• WHAT TO WORK ON:
Emit a verbatim copy of the lines below from the line with "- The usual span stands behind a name" through the line with "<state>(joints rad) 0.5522", excluding pictures and everything outside that range.

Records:
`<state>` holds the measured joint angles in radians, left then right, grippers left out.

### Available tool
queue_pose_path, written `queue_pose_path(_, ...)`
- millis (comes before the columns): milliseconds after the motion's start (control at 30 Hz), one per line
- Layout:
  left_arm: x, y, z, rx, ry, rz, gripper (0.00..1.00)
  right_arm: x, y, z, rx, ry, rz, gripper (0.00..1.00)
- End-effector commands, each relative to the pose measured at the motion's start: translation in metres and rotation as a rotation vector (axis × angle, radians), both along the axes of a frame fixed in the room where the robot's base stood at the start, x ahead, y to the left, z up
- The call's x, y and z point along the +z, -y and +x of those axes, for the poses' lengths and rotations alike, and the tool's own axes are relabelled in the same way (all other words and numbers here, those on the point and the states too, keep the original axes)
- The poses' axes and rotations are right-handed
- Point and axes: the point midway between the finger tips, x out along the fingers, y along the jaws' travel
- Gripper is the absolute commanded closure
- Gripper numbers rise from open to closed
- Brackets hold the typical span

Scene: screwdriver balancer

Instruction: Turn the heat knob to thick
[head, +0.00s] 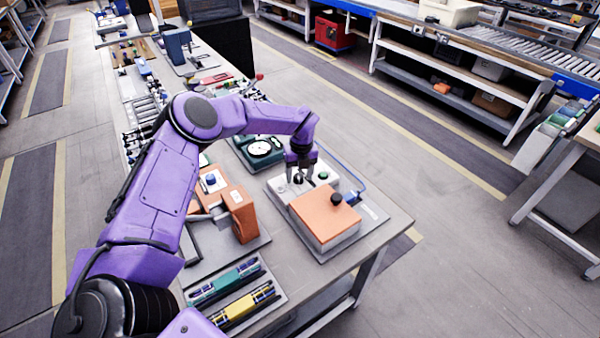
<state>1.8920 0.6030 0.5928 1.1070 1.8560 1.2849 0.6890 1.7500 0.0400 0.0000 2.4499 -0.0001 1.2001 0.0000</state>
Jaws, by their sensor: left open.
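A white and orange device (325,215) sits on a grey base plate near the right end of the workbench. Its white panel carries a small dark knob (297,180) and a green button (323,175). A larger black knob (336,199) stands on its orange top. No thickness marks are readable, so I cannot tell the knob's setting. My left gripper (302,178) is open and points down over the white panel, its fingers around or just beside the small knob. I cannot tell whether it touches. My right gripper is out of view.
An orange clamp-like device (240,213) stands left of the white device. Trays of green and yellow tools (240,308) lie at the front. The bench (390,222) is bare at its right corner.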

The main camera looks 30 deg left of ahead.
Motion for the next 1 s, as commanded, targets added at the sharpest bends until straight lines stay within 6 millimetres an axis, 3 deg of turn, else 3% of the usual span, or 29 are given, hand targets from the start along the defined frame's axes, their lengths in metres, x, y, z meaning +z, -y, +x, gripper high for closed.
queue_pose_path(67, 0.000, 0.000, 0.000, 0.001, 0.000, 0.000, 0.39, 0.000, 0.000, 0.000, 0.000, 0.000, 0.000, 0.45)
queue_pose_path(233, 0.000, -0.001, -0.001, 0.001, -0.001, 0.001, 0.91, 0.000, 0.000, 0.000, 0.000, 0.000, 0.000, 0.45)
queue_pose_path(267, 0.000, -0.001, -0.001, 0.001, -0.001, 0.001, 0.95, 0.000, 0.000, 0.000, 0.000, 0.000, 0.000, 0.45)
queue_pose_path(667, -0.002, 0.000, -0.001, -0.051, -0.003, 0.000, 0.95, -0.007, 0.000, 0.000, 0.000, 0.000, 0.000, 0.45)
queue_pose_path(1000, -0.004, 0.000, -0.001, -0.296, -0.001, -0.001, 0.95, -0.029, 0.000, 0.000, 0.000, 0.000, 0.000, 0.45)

--

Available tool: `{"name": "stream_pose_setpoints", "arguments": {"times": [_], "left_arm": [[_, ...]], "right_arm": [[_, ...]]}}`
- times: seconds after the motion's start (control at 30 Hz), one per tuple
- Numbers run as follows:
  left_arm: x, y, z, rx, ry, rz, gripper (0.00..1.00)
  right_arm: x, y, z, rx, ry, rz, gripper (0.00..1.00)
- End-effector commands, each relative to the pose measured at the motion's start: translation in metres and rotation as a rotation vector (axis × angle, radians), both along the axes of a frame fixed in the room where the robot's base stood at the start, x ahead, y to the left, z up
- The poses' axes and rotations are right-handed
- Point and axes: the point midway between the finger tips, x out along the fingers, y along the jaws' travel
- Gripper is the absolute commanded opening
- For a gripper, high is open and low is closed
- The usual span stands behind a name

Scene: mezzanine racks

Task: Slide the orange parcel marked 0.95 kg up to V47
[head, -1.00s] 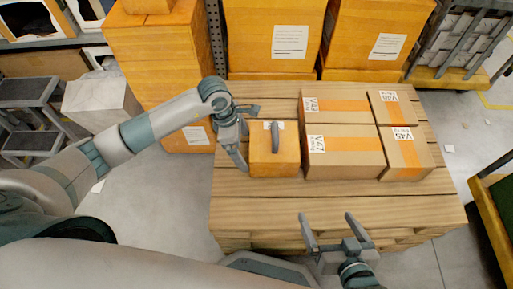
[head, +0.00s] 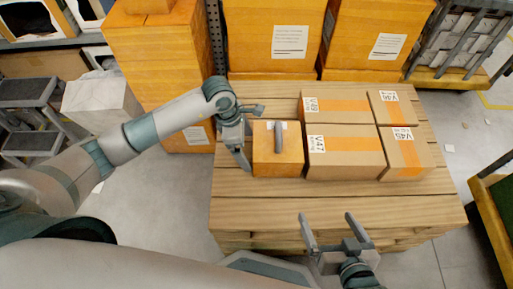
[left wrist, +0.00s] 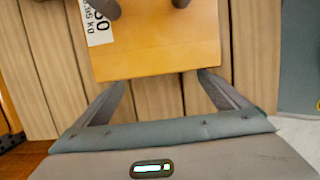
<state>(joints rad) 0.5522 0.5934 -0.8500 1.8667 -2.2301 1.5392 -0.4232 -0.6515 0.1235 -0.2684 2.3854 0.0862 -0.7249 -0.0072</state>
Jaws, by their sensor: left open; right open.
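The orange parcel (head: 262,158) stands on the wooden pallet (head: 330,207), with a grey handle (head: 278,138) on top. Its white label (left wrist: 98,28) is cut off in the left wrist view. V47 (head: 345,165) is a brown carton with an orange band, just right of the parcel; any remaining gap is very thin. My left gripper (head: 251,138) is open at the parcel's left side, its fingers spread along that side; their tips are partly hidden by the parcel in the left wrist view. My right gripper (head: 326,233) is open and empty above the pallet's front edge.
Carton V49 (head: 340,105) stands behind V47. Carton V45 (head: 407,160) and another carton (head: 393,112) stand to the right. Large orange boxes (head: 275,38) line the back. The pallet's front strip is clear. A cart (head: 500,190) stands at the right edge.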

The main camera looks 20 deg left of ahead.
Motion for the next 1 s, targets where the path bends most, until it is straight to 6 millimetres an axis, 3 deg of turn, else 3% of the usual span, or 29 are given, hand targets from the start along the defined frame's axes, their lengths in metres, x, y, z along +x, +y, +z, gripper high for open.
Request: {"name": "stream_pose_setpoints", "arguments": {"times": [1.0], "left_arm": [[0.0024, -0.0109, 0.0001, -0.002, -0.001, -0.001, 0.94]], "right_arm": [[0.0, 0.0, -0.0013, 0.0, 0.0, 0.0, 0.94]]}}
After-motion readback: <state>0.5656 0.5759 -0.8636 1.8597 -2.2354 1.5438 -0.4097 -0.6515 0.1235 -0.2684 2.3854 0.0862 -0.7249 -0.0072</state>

• OUTPUT FOR THIS EXERCISE:
- The usual span stands behind a name

Scene: mezzanine racks

Task: Slide the orange parcel marked 0.95 kg up to V47
[head, -1.00s] 
[head, +0.00s] 
[left wrist, +0.00s] 
<state>(joints rad) 0.5522 0.5934 -0.8500 1.8667 -2.2301 1.5392 -0.4232 -0.6515 0.1235 -0.2684 2.3854 0.0862 -0.7249 -0.0072</state>

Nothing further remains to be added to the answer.